UO study says poor communication hurts coast management

Richard Hildreth and Alexandra Hoffman

A UO-led analysis of 16 laws that apply to managing the environmental health of Oregon's coast in ways that protect entire ecosystems has found a lack of communication among the agencies charged with implementing the regulations.
 
In addition to the independent yet often identical requirements of many agencies, decision-making involving new or expanding projects is hobbled by differing politics, opinions and perspectives among governing jurisdictions, says Alexandra Hoffman, who graduated in May from the UO School of Law.

Hoffman was the lead author of the study, which is online ahead of print in International Journal of Environmental Sustainability.
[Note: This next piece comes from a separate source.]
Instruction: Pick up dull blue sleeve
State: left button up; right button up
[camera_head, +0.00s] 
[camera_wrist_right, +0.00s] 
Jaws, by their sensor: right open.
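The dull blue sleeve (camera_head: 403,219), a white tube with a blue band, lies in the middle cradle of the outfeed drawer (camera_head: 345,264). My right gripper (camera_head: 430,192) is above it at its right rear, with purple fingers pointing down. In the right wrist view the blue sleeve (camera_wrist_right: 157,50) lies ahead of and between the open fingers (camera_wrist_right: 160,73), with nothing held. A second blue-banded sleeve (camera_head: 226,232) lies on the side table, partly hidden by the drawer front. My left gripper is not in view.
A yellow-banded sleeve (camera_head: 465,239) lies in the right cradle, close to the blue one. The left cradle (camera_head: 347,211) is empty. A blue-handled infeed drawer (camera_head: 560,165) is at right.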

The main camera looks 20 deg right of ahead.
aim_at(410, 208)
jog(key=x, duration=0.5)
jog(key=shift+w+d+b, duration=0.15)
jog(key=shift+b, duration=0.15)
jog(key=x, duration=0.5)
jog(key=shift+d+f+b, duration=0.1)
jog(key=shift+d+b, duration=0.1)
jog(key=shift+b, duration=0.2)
In her analysis, Hoffman looked at eight federal and eight state laws to see how they incorporate ecosystem-based management, a widely used approach defined with guiding principles set forth by Andrew A. Rosenberg of the University of New Hampshire and Union of Concerned Scientists.

"The flaw in the current system is that almost every statute that I've analyzed was the cross section between agencies," Hoffman said. "You have to go to representatives of each agency for a permit. There is no meeting of the minds, no communication between agencies."
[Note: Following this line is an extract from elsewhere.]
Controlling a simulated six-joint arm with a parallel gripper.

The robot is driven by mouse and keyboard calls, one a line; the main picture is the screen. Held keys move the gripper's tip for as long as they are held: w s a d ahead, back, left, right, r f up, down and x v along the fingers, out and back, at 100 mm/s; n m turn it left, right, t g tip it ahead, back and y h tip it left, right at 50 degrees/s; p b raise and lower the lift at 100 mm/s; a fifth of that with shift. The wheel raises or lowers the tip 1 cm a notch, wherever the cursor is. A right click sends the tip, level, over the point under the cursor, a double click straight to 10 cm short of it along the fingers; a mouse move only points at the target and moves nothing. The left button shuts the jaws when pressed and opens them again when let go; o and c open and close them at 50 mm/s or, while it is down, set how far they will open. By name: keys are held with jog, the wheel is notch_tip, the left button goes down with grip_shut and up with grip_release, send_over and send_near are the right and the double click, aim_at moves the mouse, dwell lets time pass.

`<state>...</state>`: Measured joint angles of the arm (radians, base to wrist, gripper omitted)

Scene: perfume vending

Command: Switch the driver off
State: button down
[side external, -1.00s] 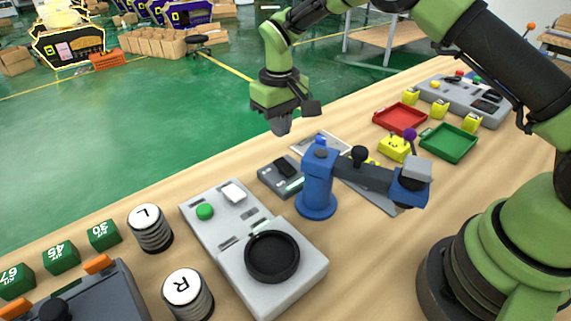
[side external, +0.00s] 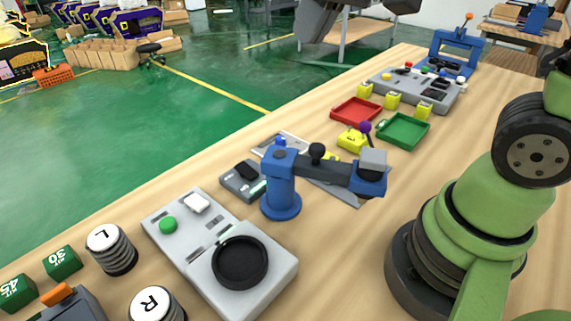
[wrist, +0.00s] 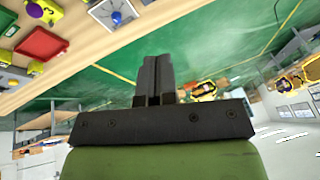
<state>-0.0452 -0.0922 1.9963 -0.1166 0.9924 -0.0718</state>
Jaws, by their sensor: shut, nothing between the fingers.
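No part is clearly labelled as the driver. A small dark grey box (side external: 240,184) with a black rocker-like part on top (side external: 247,170) and a pale green strip lies on the bench, left of a blue post (side external: 281,182) with a dark swing arm. The rocker's position is too small to tell. My gripper (side external: 312,36) is high at the top edge of the side view, partly cut off, well clear of the bench things. In the wrist view my gripper (wrist: 157,60) has its two dark fingers together and empty.
A grey console (side external: 205,225) with a green button and black round dish stands at front left. Ribbed weights marked L (side external: 112,255) and R (side external: 158,306) stand beside it. A red tray (side external: 345,116), green tray (side external: 392,142) and yellow blocks are farther back.

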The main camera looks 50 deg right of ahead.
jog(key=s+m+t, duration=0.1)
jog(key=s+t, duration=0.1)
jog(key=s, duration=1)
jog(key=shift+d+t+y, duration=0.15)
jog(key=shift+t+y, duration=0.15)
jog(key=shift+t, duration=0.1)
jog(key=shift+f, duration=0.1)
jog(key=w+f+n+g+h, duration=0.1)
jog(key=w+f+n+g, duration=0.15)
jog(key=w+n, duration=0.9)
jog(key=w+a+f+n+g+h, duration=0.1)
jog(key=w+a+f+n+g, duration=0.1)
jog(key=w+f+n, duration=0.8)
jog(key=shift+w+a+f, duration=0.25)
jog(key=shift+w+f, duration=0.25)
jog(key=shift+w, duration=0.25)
What is needed, she said, is a process in which all agencies with a legal stake in a proposed project provide representatives to collectively review a single application, assure that it meets all state and federal guidelines and decide whether a project is approved or rejected. Hoffman suggests a regional council whose membership would be drawn from all governmental bodies involved a proposed project.

At stake is the sustainability of ecosystems along the Oregon coast, from where each habitat begins in the Coast Range down to the ocean and including rivers, valleys, forests, grasslands, wildlife, people and ways of living. Full implementation of ecosystem-based management would help assure full protection for habitats, various industries and public health, Hoffman said.
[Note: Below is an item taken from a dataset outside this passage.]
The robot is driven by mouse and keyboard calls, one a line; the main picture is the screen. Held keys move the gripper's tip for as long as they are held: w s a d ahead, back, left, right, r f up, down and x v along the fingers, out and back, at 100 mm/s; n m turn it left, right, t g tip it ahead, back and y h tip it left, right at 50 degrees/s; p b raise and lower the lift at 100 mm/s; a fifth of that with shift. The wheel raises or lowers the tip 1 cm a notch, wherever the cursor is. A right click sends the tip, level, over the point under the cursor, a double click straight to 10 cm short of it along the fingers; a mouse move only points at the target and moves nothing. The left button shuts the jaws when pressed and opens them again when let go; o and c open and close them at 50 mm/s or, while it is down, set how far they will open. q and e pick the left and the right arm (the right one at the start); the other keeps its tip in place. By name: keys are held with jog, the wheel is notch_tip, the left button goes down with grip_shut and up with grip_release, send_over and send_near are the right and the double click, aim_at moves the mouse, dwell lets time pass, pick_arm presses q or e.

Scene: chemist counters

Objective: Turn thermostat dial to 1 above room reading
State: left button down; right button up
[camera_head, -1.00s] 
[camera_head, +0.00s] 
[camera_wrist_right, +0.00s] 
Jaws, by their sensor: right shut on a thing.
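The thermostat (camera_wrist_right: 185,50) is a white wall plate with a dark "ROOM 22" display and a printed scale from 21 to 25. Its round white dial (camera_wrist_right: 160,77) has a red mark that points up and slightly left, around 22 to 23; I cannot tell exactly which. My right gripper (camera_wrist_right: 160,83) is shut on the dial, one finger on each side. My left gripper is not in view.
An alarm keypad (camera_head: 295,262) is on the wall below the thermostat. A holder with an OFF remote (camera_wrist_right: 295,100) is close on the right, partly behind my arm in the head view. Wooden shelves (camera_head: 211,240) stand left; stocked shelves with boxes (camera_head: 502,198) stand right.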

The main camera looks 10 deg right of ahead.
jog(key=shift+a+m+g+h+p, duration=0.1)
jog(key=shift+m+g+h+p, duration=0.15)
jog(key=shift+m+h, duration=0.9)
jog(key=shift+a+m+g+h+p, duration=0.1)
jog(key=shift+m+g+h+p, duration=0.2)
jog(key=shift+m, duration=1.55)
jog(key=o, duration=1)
The paper is the result of a two-year effort led by Richard Hildreth, director of the UO's Ocean and Coastal Law Program and member of the Environmental and Natural Resources Law Center. Oregon Sea Grant supported the project, which concluded June 30. An underlying theme was the effect of human activities on ocean acidification, said Hildreth, who is the school's Frank Nash Professor of Law.

Along the way, Hoffman and fellow law students Brent Sutten and Libby Pettit explored the handling of permit applications of the Jordan Cove liquefied natural gas export terminal at Coos Bay and the Coyote Island coal export facility along the Columbia River at Boardman. That work resulted in three as-yet-unpublished papers that fed Hoffman's analysis. Sutten also considered the process for ocean desalinization.

"Ocean acidification is a consequence of using fossil fuels," said Hildreth, who was Hoffman's mentor and co-author on the paper. "In no way can our project solve that issue, but I felt it was perfectly appropriate to say, yes, we're being analytical about managing the ecosystem appropriately for these specific fossil-fuel projects."

As an example of how the approaches by separate agencies affect a proposed project, Hoffman noted that permits were needed from three different agencies to pursue fill removal at Coyote Island.

"One agency said yes, one said no and the other declined to make a decision until the other two reached agreement," she said. "That is the kind of problem I'd like to fix. How can we get these agencies to work together? We need to find a way to avoid three separate processes and three separate agendas. In our paper, we don't go into how to do that, but we provide a beginning."

Successful collaboration occurred in the approval of the Redfish Rocks Marine Reserve and Protected Area in 2009, Hoffman and Hildreth noted in their study. Under state legislation, representatives of both the city and port of Port Orford, commercial anglers, business owners, conservationists, recreationists, the local watershed council and scientific community combined resources and came together to finalize the project.

"There is actually a lot of good in these environmental statutes," Hoffman said. "What each of them is missing, though, is a comprehensive, cross-sectional meeting of the minds. What I hope this paper does is communicate to the public and to governments that more communication needs to happen among agencies, industries, commercial and residential interests."

The Oregon Legislature also helped fund the project.